Bypassing AI-defended logins: Advanced AI can analyze and predict security questions, CAPTCHA responses, or biometric weaknesses, potentially allowing fraudsters to circumvent AI-powered defenses. While it has been necessary for some time to differentiate between human and non-human users, the arrival of agentic AI will increase the necessity and complexity of doing so without the use of behaviour. 

The human factor: Our growing scam threat

Our existing efforts to secure the financial services sector have already caused threat actors to pivot. The growth in fraud involving customers authorising a payment is evidence of this shift. Agentic AI will empower fraudsters to craft still more convincing, scalable, and cost-effective campaigns against retail banking customers.

Opportunities:

• Enhanced scam-detection models: AI can identify scam-related patterns of behavior in digital channels and challenge customers in real time. The UK’s Payment Systems Regulator has already required Payment Service Providers (PSPs) to provide customers with a clear assessment of why their payment might be linked to a scam. Banks such as Australia’s NAB are already utilising such signals to dissuade customers from making payments, resulting in a significant reduction in losses.

 • Voice and video analysis: AI-powered fraud prevention systems can analyze call recordings and video interactions to detect deepfake-based impersonation scams before victims transfer funds. The embedding of such technology into smartphones is an encouraging development, with Google deploying scam detection to its Pixel devices. This feature automatically runs in the background of calls that could be scams. If the likelihood of a scam is high, the device alerts the user with notifications, sounds, and vibrations.

Challenges:

• AI-powered social engineering: Agentic AI can conduct highly sophisticated automated scam operations, pivoting when returns decline, enhancing its approach as controls are put in place. Such campaigns will likely focus on the exploitation of trusted parties, and they will do so with convincing precision.

 • Automated fraud networks: Fraudsters can use AI bots to engage with victims over a long period of time, gradually gaining their trust before seeking to exploit them. Crucially, as with legitimate businesses, agentic AI offers criminals the opportunity to improve their return on investment. Lower costs and higher returns are the order of the day.

Mule-herding: The flipside of the scam threat 

Without mules the opportunity for criminals to commit fraud is significantly curtailed. Agentic AI will provide criminals with new opportunities when it comes to the recruitment, management and exploitation of complicit and non-complicit customers.

In many cases the conflict between mules and financial institutions remains asymmetrical, but it doesn’t have to be that way.

Opportunities:

• AI-powered transaction monitoring: By analyzing account activity in real time, AI can flag suspicious transactions, such as rapid fund transfers across multiple accounts, which are characteristic of money mule behaviour. 

• Behavioral biometrics for mule detection: Artificial intelligence can analyze transaction behaviours and flag accounts with inconsistent usage patterns, suggesting potential mule activity.

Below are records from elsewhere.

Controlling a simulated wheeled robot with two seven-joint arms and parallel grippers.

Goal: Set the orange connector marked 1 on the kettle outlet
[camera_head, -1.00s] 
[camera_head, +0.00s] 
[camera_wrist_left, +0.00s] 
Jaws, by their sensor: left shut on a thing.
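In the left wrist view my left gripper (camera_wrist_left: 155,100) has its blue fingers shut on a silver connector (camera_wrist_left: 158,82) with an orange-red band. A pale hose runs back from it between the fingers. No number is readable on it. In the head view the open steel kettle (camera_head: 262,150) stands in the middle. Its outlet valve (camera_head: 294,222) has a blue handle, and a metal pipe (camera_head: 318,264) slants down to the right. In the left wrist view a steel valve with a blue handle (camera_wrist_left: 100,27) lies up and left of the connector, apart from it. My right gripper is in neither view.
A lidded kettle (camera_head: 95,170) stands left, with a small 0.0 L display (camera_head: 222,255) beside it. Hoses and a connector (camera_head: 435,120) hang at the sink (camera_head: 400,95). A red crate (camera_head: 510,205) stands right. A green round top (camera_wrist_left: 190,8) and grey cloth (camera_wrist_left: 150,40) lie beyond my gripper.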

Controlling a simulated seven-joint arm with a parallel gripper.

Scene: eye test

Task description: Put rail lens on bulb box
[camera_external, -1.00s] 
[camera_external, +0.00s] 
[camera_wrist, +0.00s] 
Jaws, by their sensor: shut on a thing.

 • Ideally banks combine both approaches alongside robust device profiling, with consortium analytics enabling these signals to be leveraged by sending and receiving institutions.

Challenges: 

• AI-evading mule networks: Fraudsters can exploit AI to mimic normal banking behaviors, making mule accounts appear legitimate for extended periods of time. We’re already seeing improved bank controls leading fraudsters to pivot to this strategy.

• AI-recruitment: The technology will empower criminals to seek out and qualify suitable mule candidates, with AI assessing the prospective mule’s transactional profile against the likely proceeds of a crime, taking a financial institution’s control framework into account when deciding which mule to leverage.

• AI-generated identity laundering: Returning to the issue of AO, there is little doubt that criminals will use AI to create digital identities to bypass KYC checks, allowing them to set up mule accounts with greater ease. 

Balancing current and future threats

This is not a case of if but when. The efficiencies and opportunity for improved ROI offered by agentic AI are as relevant to criminals as they are to legitimate businesses.

Asymmetric engagement is a conflict between threat actors whose relative strengths, strategy, and tactics differ drastically.

The degree to which this conflict proves to symmetrical will depend on how the financial services sector responds. A symmetrical response will require the sector to rapidly adopt new technologies to detect and mitigate risk across the lifecycle of a customer. Crucially, that technology should also support enhanced collaboration between banks, regulators, and customers.

This is ultimately a fight between rulebreakers and rule-followers. As fraud evolves, so too must the strategies to combat it, ensuring AI remains a force for protection rather than exploitation in the digital banking sphere.